Des Taylor’s July Angling Tips
At Last the River Season is in Full Flow
We are now a couple of weeks into the river season and those barbel are used to having pellets and boilies of various sizes and flavours thrown at them and will be well and truly on the feed.
My favourite way of fishing for this species is on a straight lead or a feeder using two rods which I will take down to one rod if the hook ups are coming so fast it starts to look very possible I could have two barbel on at one time which is something I want to avoid.
Now what I am going to tell you in the next few sentences is probably my greatest edge in barbel fishing and yet very few anglers will do it.
It’s called “bait and wait” which entails setting no gear up and simply sitting there putting bait in little and often for an hour or so before casting a bait into the swim.
“Bait and Wait”
Note I said little and often NOT putting a few kilos in and then sitting back for an hour because that will achieve very little but if you feed like you are going to feed when actually fishing you will get the fish lined up and ready for capture and very often this method will gain the confidence of the bigger fish and many is the time I have caught a double figured fish first cast when other anglers have struggled to catch such a fish all season! I know when you have been to work all week it’s very hard to sit there for an hour without fishing but believe me it will be worth it in the long run.
I often on my guide days compare my fishing with a painter and decorator that starts painting as soon as he arrives at your house compared to the chap that does a great job but spends the first day preparing the surfaces. That’s the same in fishing and the angler that spends time preparing the swim before trying to catch fish will catch more and bigger, that’s a fact I have proven a thousand times.
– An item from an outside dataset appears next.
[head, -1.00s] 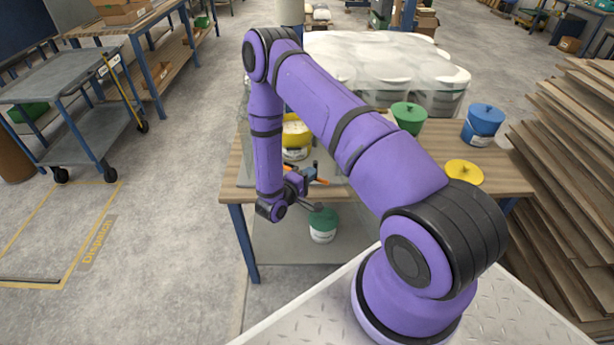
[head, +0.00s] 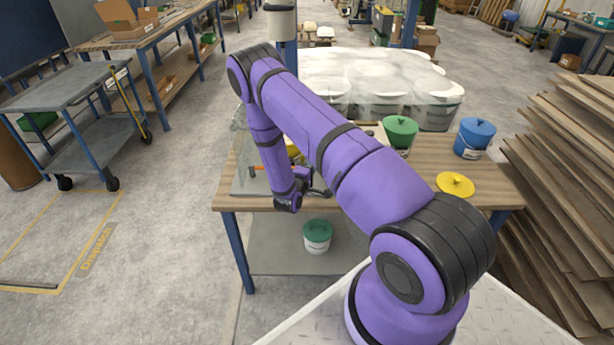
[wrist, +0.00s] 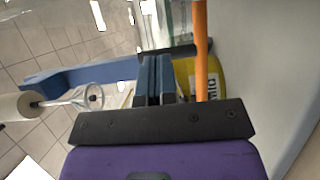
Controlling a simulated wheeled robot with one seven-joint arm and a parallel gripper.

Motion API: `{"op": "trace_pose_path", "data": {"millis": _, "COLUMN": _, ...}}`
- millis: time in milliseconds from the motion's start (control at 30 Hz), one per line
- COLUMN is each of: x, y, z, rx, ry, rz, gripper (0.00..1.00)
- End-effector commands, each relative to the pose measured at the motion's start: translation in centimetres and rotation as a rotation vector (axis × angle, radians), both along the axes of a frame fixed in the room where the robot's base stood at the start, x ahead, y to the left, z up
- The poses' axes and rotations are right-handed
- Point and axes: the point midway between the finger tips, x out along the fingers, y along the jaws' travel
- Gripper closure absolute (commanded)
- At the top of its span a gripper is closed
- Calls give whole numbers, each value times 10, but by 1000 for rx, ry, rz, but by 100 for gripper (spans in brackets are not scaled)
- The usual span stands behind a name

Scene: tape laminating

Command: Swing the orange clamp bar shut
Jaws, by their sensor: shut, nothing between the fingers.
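The orange clamp bar (wrist: 201,50) stands upright in the wrist view, just right of my gripper (wrist: 154,58). My blue fingers are shut together with nothing between them. The bar runs down behind the dark edge of my gripper body, and I cannot tell whether it touches the fingers. A yellow bucket (wrist: 214,78) with a label shows behind the bar. In the head view, a small orange piece (head: 253,171) shows left of my forearm. The yellow bucket (head: 293,150) is mostly hidden there by my arm, as are my fingertips.
The wooden table (head: 405,178) holds a green-lidded bucket (head: 400,134), a blue bucket (head: 474,138) and a yellow lid (head: 455,184). A green-lidded tub (head: 318,236) stands on the lower shelf. Stacked boards (head: 565,170) rise at right. A blue bar (wrist: 85,77) lies left of my fingers.

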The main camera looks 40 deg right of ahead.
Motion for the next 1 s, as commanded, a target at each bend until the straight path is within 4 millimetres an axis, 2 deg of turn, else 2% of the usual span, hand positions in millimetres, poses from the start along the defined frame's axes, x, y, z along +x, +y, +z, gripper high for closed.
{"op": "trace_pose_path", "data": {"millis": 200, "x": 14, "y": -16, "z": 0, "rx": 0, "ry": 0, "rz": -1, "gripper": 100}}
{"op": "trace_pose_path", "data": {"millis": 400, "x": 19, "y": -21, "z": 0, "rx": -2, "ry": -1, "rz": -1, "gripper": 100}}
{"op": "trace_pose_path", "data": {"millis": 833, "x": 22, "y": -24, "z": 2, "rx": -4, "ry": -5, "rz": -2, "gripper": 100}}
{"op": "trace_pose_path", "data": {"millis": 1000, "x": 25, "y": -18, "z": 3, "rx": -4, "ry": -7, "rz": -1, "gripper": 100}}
Also, a big mistake is to stop feeding when you are getting no takes personally I will keep feeding and sometimes it may be two hours sometimes even longer before those fish turn on the feed but you will rarely turn them on my not feeding at all.
On average I will use in an 8 hours session two to three kilos of soaked pellets and half a kilo of boilies, I soak the pellet overnight so I can make small balls to introduce into the swim upstream of my peg so that it hits the bottom and then and only then breaks up as it passes through my swim where my hook baits and barbel are waiting.